From: Brian D Williams (talon57@well.com)
Date: Wed Apr 19 2000 - 13:37:46 MDT


Posted with permission of the Author:

`Heroes' serves truth on hunger
April 19, 2000
BY DENNIS BYRNE
 
 
When was the last time you saw a documentary on hunger in America
that dwelled on the differences between "hunger" and starvation"?
 
Often the words are used interchangeably, when they aren't
interchangeable. Hunger is a strong desire or need for food:
children too groggy to learn; seniors in misery; homeless people
humiliated by rummaging through Dumpsters. As President Clinton has
said, many Americans may be surprised that, in our prosperity,
other millions wake up hungry. Which is not to say they are waking
up starving--dying from extreme lack of food.

This is an important distinction made in "The Hunger Heroes," a
documentary to be aired at 10 p.m. Thursday on WTTW-Channel 11. It
opens with singer Harry Belafonte saying, "I have been hungry; I've
never starved. My mother wouldn't let us starve."

At last, a TV documentary that gives a balanced view on the
problems of hunger in America. Some of those infrequently heard
views include: "giving free food is not fighting hunger," that
freedom from hunger is not a civil right and avoiding hunger is as
much, or more, a matter of personal responsibility as it is of an
intervening government.

The documentary is produced by Rick Roberts, former director of the
Chicago Christian Industrial League, one of the city's largest
homeless shelters. Roberts is a White House Points of Light award
winner and former homeless advocate who has turned documentary film
producer.

In his latest work, he presents a variety of opinions on hunger,
including from such anti-hunger advocates as Belafonte, Danny
Glover, Valerie Harper and Peter Yarrow of the folk singers Peter,
Paul and Mary. Roberts asks whether hunger exists (it does, he
concludes), and if so, why and how do you solve it. It is here,
among the various regional solutions developed in New York City,
Washington, D.C., Atlanta, Los Angeles and Miami, that Roberts
finds differences of views.

Lending balance to the often-expressed view that "food security" is
a civil right, Roberts also focuses on the Greater Chicago Food
Depository and its executive director, Mike Mulqueen, a politically
conservative retired Marine Corps general.

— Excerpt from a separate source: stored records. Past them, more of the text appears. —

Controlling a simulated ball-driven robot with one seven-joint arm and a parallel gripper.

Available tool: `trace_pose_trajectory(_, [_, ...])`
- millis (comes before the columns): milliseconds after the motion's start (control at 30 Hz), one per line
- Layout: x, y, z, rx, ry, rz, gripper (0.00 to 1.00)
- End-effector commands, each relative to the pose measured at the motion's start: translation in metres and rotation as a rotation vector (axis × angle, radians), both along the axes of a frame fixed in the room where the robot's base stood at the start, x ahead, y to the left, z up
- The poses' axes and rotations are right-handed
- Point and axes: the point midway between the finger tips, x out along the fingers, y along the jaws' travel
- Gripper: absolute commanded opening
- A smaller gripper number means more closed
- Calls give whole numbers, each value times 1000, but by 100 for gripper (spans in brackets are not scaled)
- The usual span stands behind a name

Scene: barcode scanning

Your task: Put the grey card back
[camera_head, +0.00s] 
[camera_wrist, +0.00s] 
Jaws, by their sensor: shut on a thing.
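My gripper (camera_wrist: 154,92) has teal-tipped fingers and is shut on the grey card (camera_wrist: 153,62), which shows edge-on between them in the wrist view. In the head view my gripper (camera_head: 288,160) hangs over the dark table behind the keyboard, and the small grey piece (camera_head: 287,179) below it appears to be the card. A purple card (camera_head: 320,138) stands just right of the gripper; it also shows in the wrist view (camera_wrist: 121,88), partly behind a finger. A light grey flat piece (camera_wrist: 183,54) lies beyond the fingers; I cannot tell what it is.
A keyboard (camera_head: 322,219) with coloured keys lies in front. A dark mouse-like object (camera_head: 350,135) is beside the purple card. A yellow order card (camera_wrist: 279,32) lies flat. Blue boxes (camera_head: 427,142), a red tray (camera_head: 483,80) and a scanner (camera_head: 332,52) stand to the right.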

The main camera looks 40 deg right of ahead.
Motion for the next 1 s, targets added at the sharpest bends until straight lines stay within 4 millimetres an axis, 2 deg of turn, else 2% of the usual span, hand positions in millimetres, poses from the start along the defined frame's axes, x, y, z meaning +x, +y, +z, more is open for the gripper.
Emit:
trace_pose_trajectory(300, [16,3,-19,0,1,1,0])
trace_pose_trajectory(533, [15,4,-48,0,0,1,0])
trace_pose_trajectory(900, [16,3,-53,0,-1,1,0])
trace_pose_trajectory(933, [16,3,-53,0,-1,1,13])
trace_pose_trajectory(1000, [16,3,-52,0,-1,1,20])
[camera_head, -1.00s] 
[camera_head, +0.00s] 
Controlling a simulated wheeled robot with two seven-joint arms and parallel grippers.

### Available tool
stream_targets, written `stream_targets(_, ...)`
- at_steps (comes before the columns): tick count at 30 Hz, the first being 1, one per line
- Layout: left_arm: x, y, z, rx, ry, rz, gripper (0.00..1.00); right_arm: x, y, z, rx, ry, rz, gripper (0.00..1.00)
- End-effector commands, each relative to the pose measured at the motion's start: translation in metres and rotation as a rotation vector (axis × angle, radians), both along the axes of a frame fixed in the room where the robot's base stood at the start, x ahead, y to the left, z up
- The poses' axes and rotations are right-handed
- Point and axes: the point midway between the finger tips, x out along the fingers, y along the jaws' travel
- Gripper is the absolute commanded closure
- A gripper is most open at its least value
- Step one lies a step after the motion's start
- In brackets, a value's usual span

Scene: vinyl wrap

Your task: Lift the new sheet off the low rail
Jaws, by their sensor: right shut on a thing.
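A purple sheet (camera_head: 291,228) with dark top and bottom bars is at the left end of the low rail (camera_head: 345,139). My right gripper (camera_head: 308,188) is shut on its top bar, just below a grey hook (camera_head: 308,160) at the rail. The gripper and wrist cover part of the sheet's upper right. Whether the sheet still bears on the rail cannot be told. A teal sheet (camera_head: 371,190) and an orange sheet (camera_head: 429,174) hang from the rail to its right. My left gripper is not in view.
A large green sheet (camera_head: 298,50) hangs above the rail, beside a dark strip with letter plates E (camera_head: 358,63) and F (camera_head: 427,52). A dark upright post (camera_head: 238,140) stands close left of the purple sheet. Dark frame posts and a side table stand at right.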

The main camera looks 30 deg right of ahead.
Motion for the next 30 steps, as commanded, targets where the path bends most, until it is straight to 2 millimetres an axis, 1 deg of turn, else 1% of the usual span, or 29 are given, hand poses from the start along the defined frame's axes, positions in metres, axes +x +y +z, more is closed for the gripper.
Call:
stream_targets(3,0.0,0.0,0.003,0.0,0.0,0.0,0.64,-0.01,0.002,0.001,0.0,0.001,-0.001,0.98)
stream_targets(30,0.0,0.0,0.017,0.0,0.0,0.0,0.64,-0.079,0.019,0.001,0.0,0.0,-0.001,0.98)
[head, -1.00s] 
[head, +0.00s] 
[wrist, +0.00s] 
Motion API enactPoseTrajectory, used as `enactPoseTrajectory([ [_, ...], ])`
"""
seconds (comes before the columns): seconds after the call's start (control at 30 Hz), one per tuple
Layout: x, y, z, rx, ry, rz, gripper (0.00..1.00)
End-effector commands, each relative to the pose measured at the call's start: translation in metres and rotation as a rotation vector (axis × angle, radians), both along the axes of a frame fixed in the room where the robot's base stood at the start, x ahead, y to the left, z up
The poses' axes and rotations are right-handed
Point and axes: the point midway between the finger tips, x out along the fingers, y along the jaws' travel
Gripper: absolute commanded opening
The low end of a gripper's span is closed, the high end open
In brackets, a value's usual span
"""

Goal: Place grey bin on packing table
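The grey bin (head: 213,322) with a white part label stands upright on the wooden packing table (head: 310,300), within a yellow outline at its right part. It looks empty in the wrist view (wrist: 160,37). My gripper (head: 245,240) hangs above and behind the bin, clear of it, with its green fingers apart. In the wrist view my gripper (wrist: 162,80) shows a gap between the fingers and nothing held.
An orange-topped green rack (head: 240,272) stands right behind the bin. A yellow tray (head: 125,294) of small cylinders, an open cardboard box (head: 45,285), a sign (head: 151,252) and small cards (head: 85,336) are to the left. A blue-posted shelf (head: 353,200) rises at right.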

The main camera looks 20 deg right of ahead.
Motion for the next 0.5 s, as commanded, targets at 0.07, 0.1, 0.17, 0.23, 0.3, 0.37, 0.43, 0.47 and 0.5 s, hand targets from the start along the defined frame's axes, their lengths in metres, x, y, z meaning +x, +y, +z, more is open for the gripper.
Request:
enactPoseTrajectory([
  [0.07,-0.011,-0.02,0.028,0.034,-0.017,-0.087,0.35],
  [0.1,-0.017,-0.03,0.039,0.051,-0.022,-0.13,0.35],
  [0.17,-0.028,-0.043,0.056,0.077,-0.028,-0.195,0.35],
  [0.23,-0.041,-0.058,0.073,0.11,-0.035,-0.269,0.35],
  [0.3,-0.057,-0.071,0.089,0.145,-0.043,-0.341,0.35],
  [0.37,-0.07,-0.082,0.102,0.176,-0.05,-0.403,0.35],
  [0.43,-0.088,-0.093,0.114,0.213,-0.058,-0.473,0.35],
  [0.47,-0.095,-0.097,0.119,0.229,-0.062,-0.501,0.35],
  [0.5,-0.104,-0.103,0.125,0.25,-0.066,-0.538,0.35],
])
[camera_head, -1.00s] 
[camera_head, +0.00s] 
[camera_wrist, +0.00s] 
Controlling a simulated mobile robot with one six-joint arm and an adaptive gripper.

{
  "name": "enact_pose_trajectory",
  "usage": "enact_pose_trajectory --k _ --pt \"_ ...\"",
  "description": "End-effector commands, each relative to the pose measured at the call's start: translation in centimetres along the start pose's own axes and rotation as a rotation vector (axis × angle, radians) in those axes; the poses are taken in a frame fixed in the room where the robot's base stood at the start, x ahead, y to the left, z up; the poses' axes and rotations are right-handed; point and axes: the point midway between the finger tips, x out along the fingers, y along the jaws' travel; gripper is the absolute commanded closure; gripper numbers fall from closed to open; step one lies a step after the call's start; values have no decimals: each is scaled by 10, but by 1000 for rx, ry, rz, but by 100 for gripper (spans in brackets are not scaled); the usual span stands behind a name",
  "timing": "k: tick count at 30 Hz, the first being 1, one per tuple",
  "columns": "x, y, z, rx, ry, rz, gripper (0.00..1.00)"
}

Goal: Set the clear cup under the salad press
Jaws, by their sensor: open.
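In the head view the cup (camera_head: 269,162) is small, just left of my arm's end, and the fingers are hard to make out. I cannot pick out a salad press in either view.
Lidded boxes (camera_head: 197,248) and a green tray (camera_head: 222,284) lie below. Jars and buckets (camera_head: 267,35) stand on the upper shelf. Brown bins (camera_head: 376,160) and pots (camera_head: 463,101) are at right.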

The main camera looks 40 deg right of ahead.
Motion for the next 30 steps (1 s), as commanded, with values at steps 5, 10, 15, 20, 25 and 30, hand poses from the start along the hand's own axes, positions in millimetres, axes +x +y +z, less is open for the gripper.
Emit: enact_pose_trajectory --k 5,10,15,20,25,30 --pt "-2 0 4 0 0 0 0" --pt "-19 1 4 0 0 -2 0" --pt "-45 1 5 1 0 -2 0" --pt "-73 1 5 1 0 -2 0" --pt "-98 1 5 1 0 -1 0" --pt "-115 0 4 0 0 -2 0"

The Depository is a national model and Chicago's premier source for
delivering food to people in need. It serves more than 560 soup
kitchens, pantries and shelters, which in turn serve 200,000 to
300,000 people each month. It is stocked by hundreds of food donors
and is based on the model that those who receive food also should
contribute through work, job training or in some other personally
responsible fashion.

Asked if food security is a civil right, Mulqueen responded, "No.
We have a responsibility in this nation--again, this is a moral
imperative--we have a responsibility to take care of those who
can't take care of themselves. We've got a responsibility to take
care of our children, our senior citizens, our sick, our disabled.

But it's not an inherent right. People have a right to work. If
you're able-bodied and you can work, you should be out there
contributing to our society."
 
Throughout this documentary, there is a thread of difference: Do we
engage in the old style approach of just handing out food? Do we
engage in a new style of giving that seeks accountability and
responsibility in return from those who are able?
 
Some may criticize this approach, saying that the purer motivation
is found in giving food to the hungry without requiring anything in
return. That's a nice sentiment, but the purer motivation for
feeding the hungry is found in the moral imperative that Mulqueen
and others find resting on their shoulders: to not just feed
people, but to uplift them. It flows from a tradition of service
that motivates Mulqueen, who said that as a Marine he was serving
the nation. Now he is serving the community.